* START *

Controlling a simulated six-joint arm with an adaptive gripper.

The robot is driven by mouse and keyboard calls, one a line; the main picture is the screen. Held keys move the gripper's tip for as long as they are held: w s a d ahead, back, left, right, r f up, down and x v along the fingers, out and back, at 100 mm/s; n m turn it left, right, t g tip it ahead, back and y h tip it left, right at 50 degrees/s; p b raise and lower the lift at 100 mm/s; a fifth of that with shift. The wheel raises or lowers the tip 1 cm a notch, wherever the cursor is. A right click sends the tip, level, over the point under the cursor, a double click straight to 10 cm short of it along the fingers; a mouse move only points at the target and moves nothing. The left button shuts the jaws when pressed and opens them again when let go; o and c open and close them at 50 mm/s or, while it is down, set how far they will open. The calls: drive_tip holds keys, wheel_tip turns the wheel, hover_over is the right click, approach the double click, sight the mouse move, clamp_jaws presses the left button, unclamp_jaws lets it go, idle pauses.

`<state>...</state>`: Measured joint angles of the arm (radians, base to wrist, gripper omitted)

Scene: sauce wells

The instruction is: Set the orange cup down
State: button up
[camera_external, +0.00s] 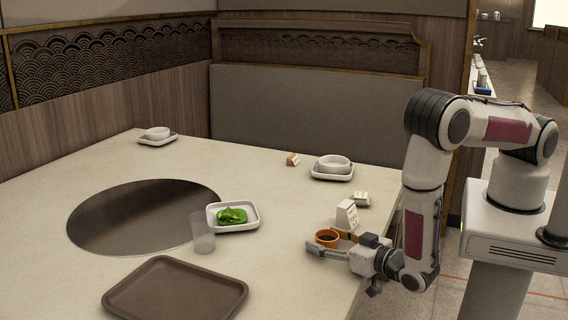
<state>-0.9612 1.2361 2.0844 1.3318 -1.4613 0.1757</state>
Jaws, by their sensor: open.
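The orange cup (327,236) is a small, low cup with dark contents, upright near the right edge of the table (285,275). My gripper (328,241) is low over the table, coming from the right, with its fingers on either side of the cup. The jaws are open around it. The near finger hides the cup's lower part, so I cannot tell exactly how its base meets the table.
A white block-like holder (347,214) stands just behind the cup. A brown tray (176,291), a clear glass (203,233) and a white plate with greens (250,226) lie to the left. A bowl (333,165) on a saucer sits further back. Table between tray and gripper is clear.

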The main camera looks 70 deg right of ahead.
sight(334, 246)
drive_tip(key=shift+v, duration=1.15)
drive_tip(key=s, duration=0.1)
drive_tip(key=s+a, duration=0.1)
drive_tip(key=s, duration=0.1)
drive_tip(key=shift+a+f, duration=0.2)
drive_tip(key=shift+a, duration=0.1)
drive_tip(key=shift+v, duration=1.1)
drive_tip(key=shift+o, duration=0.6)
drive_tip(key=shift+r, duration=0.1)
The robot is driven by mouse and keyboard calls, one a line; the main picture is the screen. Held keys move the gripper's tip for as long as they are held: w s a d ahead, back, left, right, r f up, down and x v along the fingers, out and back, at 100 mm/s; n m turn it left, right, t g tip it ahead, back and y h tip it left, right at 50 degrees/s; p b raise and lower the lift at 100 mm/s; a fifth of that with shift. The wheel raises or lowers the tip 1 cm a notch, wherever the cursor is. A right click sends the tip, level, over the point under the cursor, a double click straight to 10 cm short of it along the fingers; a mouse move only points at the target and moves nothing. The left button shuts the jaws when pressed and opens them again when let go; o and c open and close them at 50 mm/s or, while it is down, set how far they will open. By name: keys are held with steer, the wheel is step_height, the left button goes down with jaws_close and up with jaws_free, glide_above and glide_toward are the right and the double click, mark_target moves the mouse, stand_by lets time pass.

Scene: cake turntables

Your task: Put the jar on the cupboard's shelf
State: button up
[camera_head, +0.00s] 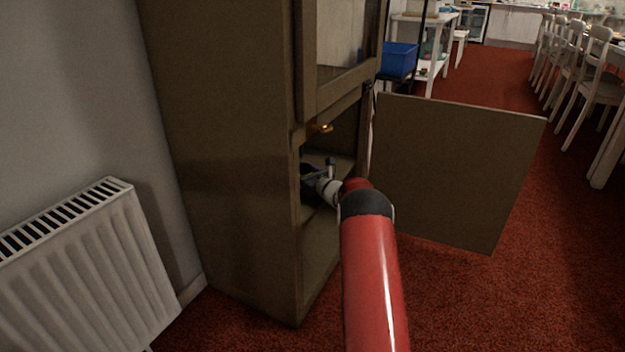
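The brown cupboard (225,160) stands left of centre with its lower door (455,170) swung wide open to the right. My red arm reaches from the bottom of the picture into the lower opening. My gripper (316,176) is inside, at the level of a shelf (346,168), and partly hidden by the cupboard's front edge. Its fingers are too small and dark to tell open from shut. A dark shape shows at the gripper, but I cannot tell whether it is the jar or part of the gripper. No jar can be clearly made out.
The upper glass door (345,40) is shut, above a brass-coloured handle (320,128). A white radiator (85,265) is on the left wall. A blue bin (398,59) stands behind the open door. White chairs (590,80) line the right. Red carpet is free at lower right.

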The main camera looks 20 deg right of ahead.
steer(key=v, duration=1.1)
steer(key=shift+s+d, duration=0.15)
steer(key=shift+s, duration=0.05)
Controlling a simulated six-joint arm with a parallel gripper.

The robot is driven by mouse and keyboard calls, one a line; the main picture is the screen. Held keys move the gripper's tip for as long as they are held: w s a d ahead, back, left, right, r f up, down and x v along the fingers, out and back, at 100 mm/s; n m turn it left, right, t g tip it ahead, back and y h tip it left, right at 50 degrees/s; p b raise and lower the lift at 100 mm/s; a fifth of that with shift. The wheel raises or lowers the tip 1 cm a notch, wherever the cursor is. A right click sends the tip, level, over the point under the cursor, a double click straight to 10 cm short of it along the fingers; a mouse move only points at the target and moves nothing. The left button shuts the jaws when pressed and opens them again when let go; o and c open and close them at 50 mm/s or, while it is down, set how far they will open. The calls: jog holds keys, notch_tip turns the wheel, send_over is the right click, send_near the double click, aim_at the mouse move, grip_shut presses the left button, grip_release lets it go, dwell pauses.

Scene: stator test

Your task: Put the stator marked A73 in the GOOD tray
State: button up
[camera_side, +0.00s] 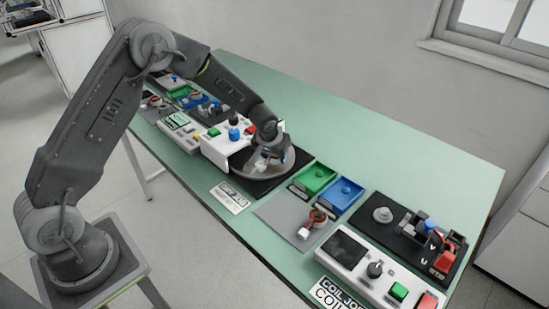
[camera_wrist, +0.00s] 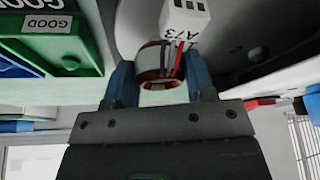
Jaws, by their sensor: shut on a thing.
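In the wrist view, my gripper (camera_wrist: 160,82) is shut on the stator marked A73 (camera_wrist: 150,60), with a blue finger on each side of its copper and white ring. Its white block (camera_wrist: 186,18) carries the mark A73. The green tray (camera_wrist: 62,50) with the GOOD label lies at the upper left, apart from the stator. In the side view, my gripper (camera_side: 268,155) is over the round grey disc of the middle station, and the held stator is hard to make out. A green tray (camera_side: 314,178) lies to the right of it; its label is not readable there.
A blue tray (camera_side: 342,194) adjoins the green one. Another stator (camera_side: 314,222) sits on a grey mat (camera_side: 282,214). A black fixture (camera_side: 397,232) and white control box (camera_side: 372,265) stand at right. The green table (camera_side: 400,150) is clear behind the trays.

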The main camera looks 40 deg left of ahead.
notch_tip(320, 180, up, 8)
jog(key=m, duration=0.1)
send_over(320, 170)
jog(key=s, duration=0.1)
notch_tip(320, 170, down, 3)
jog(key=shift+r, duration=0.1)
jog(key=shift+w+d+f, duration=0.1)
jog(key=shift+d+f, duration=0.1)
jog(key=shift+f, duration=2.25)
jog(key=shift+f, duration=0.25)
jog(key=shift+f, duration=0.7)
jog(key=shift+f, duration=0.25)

* END *

> **What you need to do**:
Write out the entries again, exactly as given, skipping any images.

> **Correct result**:
Controlling a simulated six-joint arm with an adaptive gripper.

The robot is driven by mouse and keyboard calls, one a line; the main picture is the screen. Held keys move the gripper's tip for as long as they are held: w s a d ahead, back, left, right, r f up, down and x v along the fingers, out and back, at 100 mm/s; n m turn it left, right, t g tip it ahead, back and y h tip it left, right at 50 degrees/s; p b raise and lower the lift at 100 mm/s; a fifth of that with shift. The wheel raises or lowers the tip 1 cm a notch, wherever the cursor is. A right click sends the tip, level, over the point under the cursor, a double click straight to 10 cm short of it along the fingers; a mouse move only points at the target and moves nothing. The left button shuts the jaws when pressed and opens them again when let go; o and c open and close them at 50 mm/s or, while it is down, set how far they will open. The calls: drive_tip holds keys, wheel_tip turns the wheel, hover_over is the right click, approach the double click, sight the mouse move, clamp_jaws presses the left button, unclamp_jaws lets it go, idle pauses.

`<state>...</state>`: Measured joint angles of the arm (radians, base to wrist, gripper omitted)

Scene: sauce wells

The instruction is: Set the orange cup down
State: button up
[camera_external, +0.00s] 
<state>-0.9612 1.2361 2.0844 1.3318 -1.4613 0.1757</state>
Jaws, by their sensor: open.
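The orange cup (327,236) is a small, low cup with dark contents, upright near the right edge of the table (285,275). My gripper (328,241) is low over the table, coming from the right, with its fingers on either side of the cup. The jaws are open around it. The near finger hides the cup's lower part, so I cannot tell exactly how its base meets the table.
A white block-like holder (347,214) stands just behind the cup. A brown tray (176,291), a clear glass (203,233) and a white plate with greens (250,226) lie to the left. A bowl (333,165) on a saucer sits further back. Table between tray and gripper is clear.

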The main camera looks 70 deg right of ahead.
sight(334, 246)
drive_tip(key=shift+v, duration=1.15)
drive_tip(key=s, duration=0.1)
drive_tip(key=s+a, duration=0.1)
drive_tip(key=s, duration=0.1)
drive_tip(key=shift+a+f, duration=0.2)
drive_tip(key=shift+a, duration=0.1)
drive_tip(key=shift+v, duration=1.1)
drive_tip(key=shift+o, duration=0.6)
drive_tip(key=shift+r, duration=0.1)
The robot is driven by mouse and keyboard calls, one a line; the main picture is the screen. Held keys move the gripper's tip for as long as they are held: w s a d ahead, back, left, right, r f up, down and x v along the fingers, out and back, at 100 mm/s; n m turn it left, right, t g tip it ahead, back and y h tip it left, right at 50 degrees/s; p b raise and lower the lift at 100 mm/s; a fifth of that with shift. The wheel raises or lowers the tip 1 cm a notch, wherever the cursor is. A right click sends the tip, level, over the point under the cursor, a double click straight to 10 cm short of it along the fingers; a mouse move only points at the target and moves nothing. The left button shuts the jaws when pressed and opens them again when let go; o and c open and close them at 50 mm/s or, while it is down, set how far they will open. By name: keys are held with steer, the wheel is step_height, the left button goes down with jaws_close and up with jaws_free, glide_above and glide_toward are the right and the double click, mark_target moves the mouse, stand_by lets time pass.

Scene: cake turntables

Your task: Put the jar on the cupboard's shelf
State: button up
[camera_head, +0.00s] 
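The brown cupboard (225,160) stands left of centre with its lower door (455,170) swung wide open to the right. My red arm reaches from the bottom of the picture into the lower opening. My gripper (316,176) is inside, at the level of a shelf (346,168), and partly hidden by the cupboard's front edge. Its fingers are too small and dark to tell open from shut. A dark shape shows at the gripper, but I cannot tell whether it is the jar or part of the gripper. No jar can be clearly made out.
The upper glass door (345,40) is shut, above a brass-coloured handle (320,128). A white radiator (85,265) is on the left wall. A blue bin (398,59) stands behind the open door. White chairs (590,80) line the right. Red carpet is free at lower right.

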The main camera looks 20 deg right of ahead.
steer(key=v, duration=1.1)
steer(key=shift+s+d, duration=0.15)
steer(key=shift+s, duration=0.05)
Controlling a simulated six-joint arm with a parallel gripper.

The robot is driven by mouse and keyboard calls, one a line; the main picture is the screen. Held keys move the gripper's tip for as long as they are held: w s a d ahead, back, left, right, r f up, down and x v along the fingers, out and back, at 100 mm/s; n m turn it left, right, t g tip it ahead, back and y h tip it left, right at 50 degrees/s; p b raise and lower the lift at 100 mm/s; a fifth of that with shift. The wheel raises or lowers the tip 1 cm a notch, wherever the cursor is. A right click sends the tip, level, over the point under the cursor, a double click straight to 10 cm short of it along the fingers; a mouse move only points at the target and moves nothing. The left button shuts the jaws when pressed and opens them again when let go; o and c open and close them at 50 mm/s or, while it is down, set how far they will open. The calls: jog holds keys, notch_tip turns the wheel, send_over is the right click, send_near the double click, aim_at the mouse move, grip_shut presses the left button, grip_release lets it go, dwell pauses.

Scene: stator test

Your task: Put the stator marked A73 in the GOOD tray
State: button up
[camera_side, +0.00s] 
[camera_wrist, +0.00s] 
Jaws, by their sensor: shut on a thing.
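In the wrist view, my gripper (camera_wrist: 160,82) is shut on the stator marked A73 (camera_wrist: 150,60), with a blue finger on each side of its copper and white ring. Its white block (camera_wrist: 186,18) carries the mark A73. The green tray (camera_wrist: 62,50) with the GOOD label lies at the upper left, apart from the stator. In the side view, my gripper (camera_side: 268,155) is over the round grey disc of the middle station, and the held stator is hard to make out. A green tray (camera_side: 314,178) lies to the right of it; its label is not readable there.
A blue tray (camera_side: 342,194) adjoins the green one. Another stator (camera_side: 314,222) sits on a grey mat (camera_side: 282,214). A black fixture (camera_side: 397,232) and white control box (camera_side: 372,265) stand at right. The green table (camera_side: 400,150) is clear behind the trays.

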The main camera looks 40 deg left of ahead.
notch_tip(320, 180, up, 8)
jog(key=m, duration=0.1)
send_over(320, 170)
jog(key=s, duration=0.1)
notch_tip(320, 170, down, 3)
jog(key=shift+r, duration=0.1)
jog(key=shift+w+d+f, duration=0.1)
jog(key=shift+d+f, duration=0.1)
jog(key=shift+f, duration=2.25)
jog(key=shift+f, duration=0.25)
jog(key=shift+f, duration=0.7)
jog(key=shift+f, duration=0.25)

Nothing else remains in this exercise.